The captain said: "After
we hand-stretched the three-inch line
and put in wyes, we put one-and-one-half-inch
lines to work, and at the top of the
path we attacked and suppressed the fire
in a large A-frame structure." After
suppressing the fire at the top of Eucalyptus
Path, Pleasanton Capt. Molkenburhr walked
back down Alvarado Rd. and surveyed hydrants,
but found them all dry between Bridge
Rd. and Eucalyptus .
Pleasanton Engine 61
was brought along the road as the PG&E
employee walked ahead cutting through
fallen wires. The crew of the apparatus
also cleared away fallen transformers
and street light poles. The engine was
brought to the top of Eucalyptus Path,
where the crew laid 150 feet of five-inch
hose down hill.
This five-inch hoselay
supervised by Hayward Battalion Chief
O'Sullivan began at the foot of Eucalyptus
Path and paralleled an existing three-inch
line. Leads were pulled by firefighters
and citizen-volunteers from each end
by hand and were joined along Eucalyptus
Path. This effort took more than one
hour and the total length of this hoselay
was in excess of 2,500 feet at greater
than 45-percent grade.
Sunset is a delightful
little path. It's flat -- a breather
after walking up Eucalyptus. Look closely
and you'll notice things like this stump.
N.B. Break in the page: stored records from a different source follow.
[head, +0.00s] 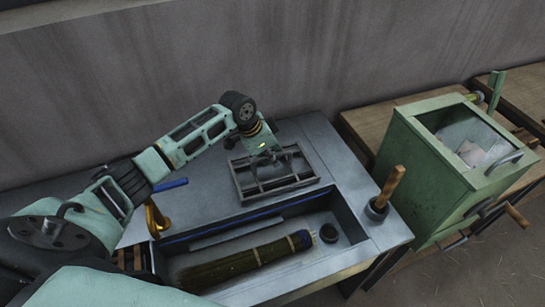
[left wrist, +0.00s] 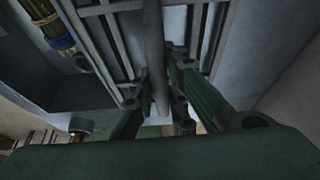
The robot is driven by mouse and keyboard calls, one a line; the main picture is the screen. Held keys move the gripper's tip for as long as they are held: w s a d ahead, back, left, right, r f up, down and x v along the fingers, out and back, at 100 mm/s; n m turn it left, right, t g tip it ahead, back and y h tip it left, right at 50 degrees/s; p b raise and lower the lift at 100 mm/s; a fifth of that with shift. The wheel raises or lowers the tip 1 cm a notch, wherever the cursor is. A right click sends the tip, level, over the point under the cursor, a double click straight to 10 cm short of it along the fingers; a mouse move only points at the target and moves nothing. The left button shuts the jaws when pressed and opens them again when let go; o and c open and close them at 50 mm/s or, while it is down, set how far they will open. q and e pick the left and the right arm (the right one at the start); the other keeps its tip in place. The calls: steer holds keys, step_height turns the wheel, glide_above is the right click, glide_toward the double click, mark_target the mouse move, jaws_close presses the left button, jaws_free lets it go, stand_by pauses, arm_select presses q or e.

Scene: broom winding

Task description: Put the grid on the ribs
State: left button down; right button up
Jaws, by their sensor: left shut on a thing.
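The grid (head: 282,189), a grey metal frame with crossbars, is at the back edge of the trough in the head view. My left gripper (head: 264,160) points down at its middle and is shut on a bar of it. In the left wrist view, the gripper's green fingers (left wrist: 160,100) sit on both sides of the grid's round middle bar (left wrist: 153,40). I cannot tell whether the grid rests on the bench or hangs just above it. I cannot make out the ribs clearly. My right gripper is not in view.
The trough (head: 349,228) in the grey bench holds a broom bundle (head: 235,268) with a blue band and a small dark cup (head: 329,233). A wooden-handled tool (head: 390,187) stands at the right corner. A green box (head: 432,180) stands further right. A brass part (head: 156,217) is at left.

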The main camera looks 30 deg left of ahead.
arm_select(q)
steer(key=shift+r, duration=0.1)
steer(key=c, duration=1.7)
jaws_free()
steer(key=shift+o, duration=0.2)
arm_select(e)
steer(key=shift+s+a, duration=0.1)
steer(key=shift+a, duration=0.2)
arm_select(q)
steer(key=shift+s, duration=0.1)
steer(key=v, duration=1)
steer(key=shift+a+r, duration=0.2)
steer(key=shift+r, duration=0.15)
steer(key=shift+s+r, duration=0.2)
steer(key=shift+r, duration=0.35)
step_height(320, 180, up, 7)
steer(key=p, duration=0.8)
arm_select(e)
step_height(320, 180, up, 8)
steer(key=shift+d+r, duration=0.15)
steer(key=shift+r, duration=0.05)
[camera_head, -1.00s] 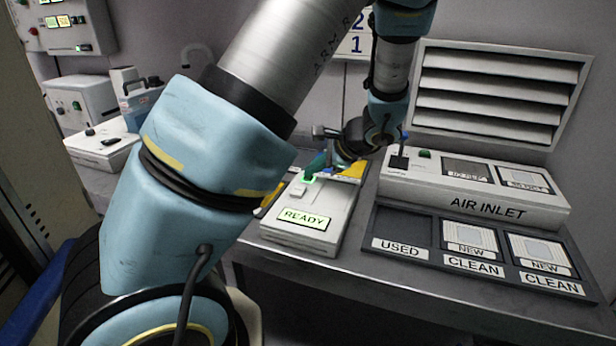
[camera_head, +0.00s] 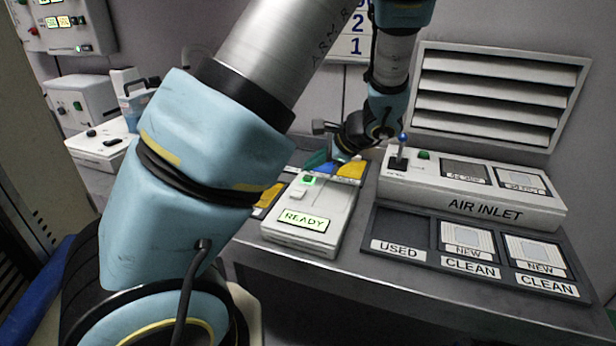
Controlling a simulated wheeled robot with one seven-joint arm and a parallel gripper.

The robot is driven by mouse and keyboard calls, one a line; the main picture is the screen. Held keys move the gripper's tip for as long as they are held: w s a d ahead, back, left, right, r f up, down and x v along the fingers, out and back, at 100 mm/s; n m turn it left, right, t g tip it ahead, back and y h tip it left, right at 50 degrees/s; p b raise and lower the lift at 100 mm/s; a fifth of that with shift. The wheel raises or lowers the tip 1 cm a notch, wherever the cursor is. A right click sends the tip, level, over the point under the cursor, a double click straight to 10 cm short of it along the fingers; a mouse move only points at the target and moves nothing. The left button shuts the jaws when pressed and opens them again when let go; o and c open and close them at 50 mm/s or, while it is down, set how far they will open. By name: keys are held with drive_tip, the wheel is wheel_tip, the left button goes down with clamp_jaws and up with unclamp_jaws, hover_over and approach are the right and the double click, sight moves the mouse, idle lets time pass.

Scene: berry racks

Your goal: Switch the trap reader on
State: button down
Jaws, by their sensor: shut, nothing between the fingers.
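The trap reader (camera_head: 312,243) is a white box on the bench, in the middle of the head view. Its front display (camera_head: 305,219) is lit pale green and reads READY. A green button (camera_head: 308,180) on its top glows, and a pale square key (camera_head: 298,194) sits just in front of it. Blue and yellow patches show at its back. My gripper (camera_head: 316,163) is shut and empty, just behind and above the green button, apart from it. Its tips are small and partly hidden in this view.
The air inlet unit (camera_head: 478,207) with a blue-tipped lever (camera_head: 402,146) stands right of the reader. In front of it is a dark tray (camera_head: 405,223) with USED and CLEAN places. My arm hides the bench's left part. A white device (camera_head: 104,148) stands at the back left.

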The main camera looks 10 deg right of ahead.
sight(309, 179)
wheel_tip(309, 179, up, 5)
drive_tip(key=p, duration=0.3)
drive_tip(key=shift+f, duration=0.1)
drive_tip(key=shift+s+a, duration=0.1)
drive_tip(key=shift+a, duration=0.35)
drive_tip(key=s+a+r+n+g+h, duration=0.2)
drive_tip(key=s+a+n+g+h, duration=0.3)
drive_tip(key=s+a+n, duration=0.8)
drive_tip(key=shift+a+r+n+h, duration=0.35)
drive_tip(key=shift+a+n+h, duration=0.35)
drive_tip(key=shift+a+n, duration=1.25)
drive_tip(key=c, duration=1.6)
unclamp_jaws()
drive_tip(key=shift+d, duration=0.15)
Looking beyond the stump, you notice
that all the houses above the path are
new, built since 1991. Sunset Trail deadends
at Willow. I walked up Willow to Alvorado
Road.
After walking by some houses
that escaped the fire, one comes to Evergreen
Path, a dramatic chute down to the Claremont
Hotel's backyard. Someone's put the picturesque
rusting hulk of an old tractor in their
garden. Evengreen Path itself is not
that attractive: construction work, an
ugly right-angle turn, and a cluttered
tennis court alongside. The views, however,
are spectacular. You creep up behind
the tower of the Claremont.
During the 1991 fire, students from U.C. Berkeley wet
down these trees in the Claremont's backyard to save
them.
Sunset from the Claremont
The sun was setting as I headed back
around the Claremont Hotel and then home.